Celebrating its 18th year at the Somerville Theatre, the Irish Film Festival Boston (March 22-25) presents its preordained award-winners among programs of features and shorts, with many guests on hand. The festival opens with the US premiere of director Aoife McArdle’s “Kissing Candice,” which debuted at the Berlin Film Festival and was selected as the Irish Film Festival’s “breakthrough feature.” It’s a coming-of-age drama about a girl who, longing to escape her seaside town, becomes involved with a dangerous local gang. It screens with “Bless Me Father,” selected as the festival’s “most inspiring short.” Director Paul Horan will present his film, about a small Irish town where secrets are rare, and the local man who goes to church to confess his own.
The spotlight is on Northern Ireland with “Maze” (March 23), inspired by the true events of the infamous 1983 prison breakout of 38 IRA prisoners from the high-security Maze prison. The film focuses on the warden and a prisoner, who are on opposite sides of Northern Ireland’s political divide. Actor Martin McCann will engage in a post-screening talk. Also on the bill is the short film “Lost Memories,” which springs from the true story of a man who must try to make peace with divided family politics to get to his mother’s deathbed. Director Eamonn Murphy will be in attendance.
Another festival with longevity is the Boston Turkish Film Festival, now in its 17th year showcasing leading and emerging Turkish filmmakers. Running March 22-April 8 at the Museum of Fine Arts, the festival opens with “Sideway,” about a seaside town where ominous signs lead the townsfolk to believe that doomsday has arrived. Director Tayfun Pirselimoğlu will discuss his film following the 6:30 p.m. screening. Also on March 22, the festival presents its annual Excellence in Turkish Cinema Award to actor, author, screenwriter, and director Ercan Kesal. Kesal’s documentary “Gone With the Hazelnuts” screens March 23 at 7 p.m. followed by a discussion with the director.
Other highlights include veteran director Ferzan Özpetek’s “Rosso Istanbul” (March 24), a semi-autobiographical dramatic thriller about Orhan (Halit Ergenc), an editor who returns to Istanbul after 20 years in London to help Deniz (Nejat Isler), a film director, complete the draft for his first book. It’s the first time in 20 years that Özpetek has shot a film in his homeland, and it’s rich with memories of his youth. Yilmaz Erdoğan’s “Sour Apples” (March 30) is set in the resort city of Antalya in the late ’90s, and centers on 40-year-old Muazzez (Farah Zeynep Abdullah) as she cares for her aging father who has Alzheimer’s.

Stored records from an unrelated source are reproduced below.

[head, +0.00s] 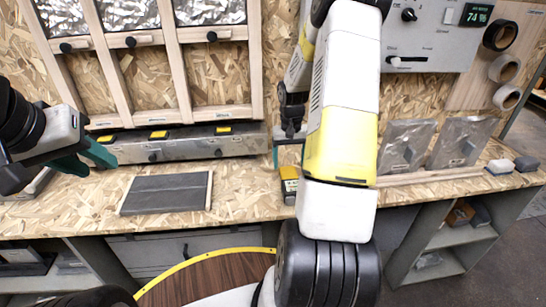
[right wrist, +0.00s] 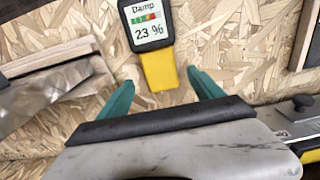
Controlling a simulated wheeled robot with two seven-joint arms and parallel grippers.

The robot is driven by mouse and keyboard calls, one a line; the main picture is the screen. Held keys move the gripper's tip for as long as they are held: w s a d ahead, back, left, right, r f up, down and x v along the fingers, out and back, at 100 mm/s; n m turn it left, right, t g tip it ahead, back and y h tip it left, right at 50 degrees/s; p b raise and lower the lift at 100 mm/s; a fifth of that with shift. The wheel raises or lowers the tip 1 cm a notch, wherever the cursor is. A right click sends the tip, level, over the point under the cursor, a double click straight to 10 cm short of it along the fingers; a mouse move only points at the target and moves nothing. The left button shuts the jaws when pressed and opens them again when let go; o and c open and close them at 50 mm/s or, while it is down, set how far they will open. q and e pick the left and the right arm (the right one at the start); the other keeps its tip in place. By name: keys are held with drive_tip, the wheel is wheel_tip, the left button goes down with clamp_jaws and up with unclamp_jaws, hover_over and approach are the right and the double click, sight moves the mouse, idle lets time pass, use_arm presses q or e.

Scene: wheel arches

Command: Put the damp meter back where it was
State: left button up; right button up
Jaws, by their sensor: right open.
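The damp meter (right wrist: 157,68) has a yellow handle and a dark head with a lit screen reading "Damp" and 23 %. It lies on the chipboard worktop (head: 245,190). In the head view the meter (head: 289,187) is partly hidden by my right arm. My right gripper (right wrist: 160,80) is open, its green fingers to either side of the yellow handle's end with gaps between. In the head view it is mostly hidden behind the arm. My left gripper (head: 92,160) is open and empty, above the worktop at the left.
A dark grey panel (head: 165,194) lies left of the meter. A long metal box (head: 180,143) with yellow labels stands along the back under wooden racks (head: 170,60). Silvery packets (head: 405,145) lean at the back right. A grey control panel (head: 430,35) hangs above them.

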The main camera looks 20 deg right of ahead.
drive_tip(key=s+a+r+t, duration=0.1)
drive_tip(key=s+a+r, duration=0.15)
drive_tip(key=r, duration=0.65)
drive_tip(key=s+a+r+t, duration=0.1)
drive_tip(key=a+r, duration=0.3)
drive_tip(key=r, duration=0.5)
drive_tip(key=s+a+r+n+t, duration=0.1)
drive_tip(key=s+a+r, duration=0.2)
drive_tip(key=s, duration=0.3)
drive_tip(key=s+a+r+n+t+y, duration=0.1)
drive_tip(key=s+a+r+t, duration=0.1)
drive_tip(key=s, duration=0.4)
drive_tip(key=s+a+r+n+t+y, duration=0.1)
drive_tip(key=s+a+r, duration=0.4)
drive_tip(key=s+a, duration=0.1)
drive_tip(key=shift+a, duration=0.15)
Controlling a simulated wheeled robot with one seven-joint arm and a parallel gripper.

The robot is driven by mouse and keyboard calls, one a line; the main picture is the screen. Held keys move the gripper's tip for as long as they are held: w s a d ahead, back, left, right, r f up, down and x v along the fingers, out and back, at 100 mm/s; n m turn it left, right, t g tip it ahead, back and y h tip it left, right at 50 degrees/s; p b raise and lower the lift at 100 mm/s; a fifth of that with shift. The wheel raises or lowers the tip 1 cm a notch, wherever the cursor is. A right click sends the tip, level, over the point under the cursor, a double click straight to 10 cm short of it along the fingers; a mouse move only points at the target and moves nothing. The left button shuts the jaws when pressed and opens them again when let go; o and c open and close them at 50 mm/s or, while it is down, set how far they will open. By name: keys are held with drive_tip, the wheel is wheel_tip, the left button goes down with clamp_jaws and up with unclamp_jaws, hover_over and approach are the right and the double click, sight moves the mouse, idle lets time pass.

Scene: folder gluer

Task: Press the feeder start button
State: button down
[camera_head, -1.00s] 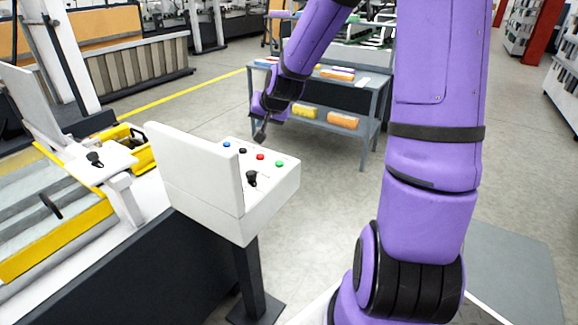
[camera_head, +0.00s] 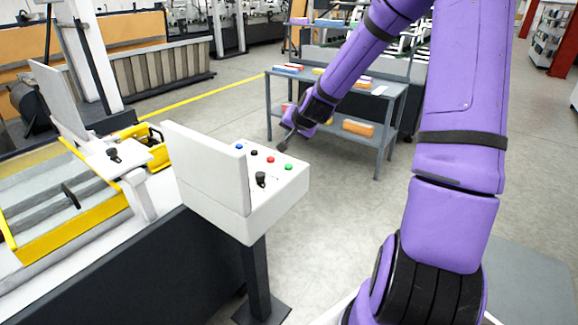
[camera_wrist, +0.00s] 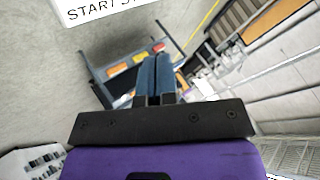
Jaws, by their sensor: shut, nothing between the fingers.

German-born Fatih Akın, the son of Turkish immigrants, earned international acclaim with “In the Fade” (March 31), winner of the Golden Globe for best foreign film and the best actress award for Diane Kruger at the Cannes Film Festival. In the contemporary thriller, Kruger anchors the film as a young mother reeling from tragedy who decides to seek justice and revenge.
Spotlight on science
The fifth annual National Science on Screen program, an initiative launched by the Coolidge Corner Theatre, takes place March 27, when movie houses in 28 cities around the country will participate in screening science-related features accompanied by lectures from experts. The Coolidge’s event at 7 p.m. is a showing of Alexandra Dean’s documentary “Bombshell: The Hedy Lamarr Story” with MIT professor Muriel Médard, who specializes in electrical engineering and computer science, introducing the film. The highly regarded documentary chronicles legendary 1940s Hollywood actress Lamarr’s little-known technical genius, which led to groundbreaking inventions using technology that’s still employed today, and the barriers that still confront women in STEM fields.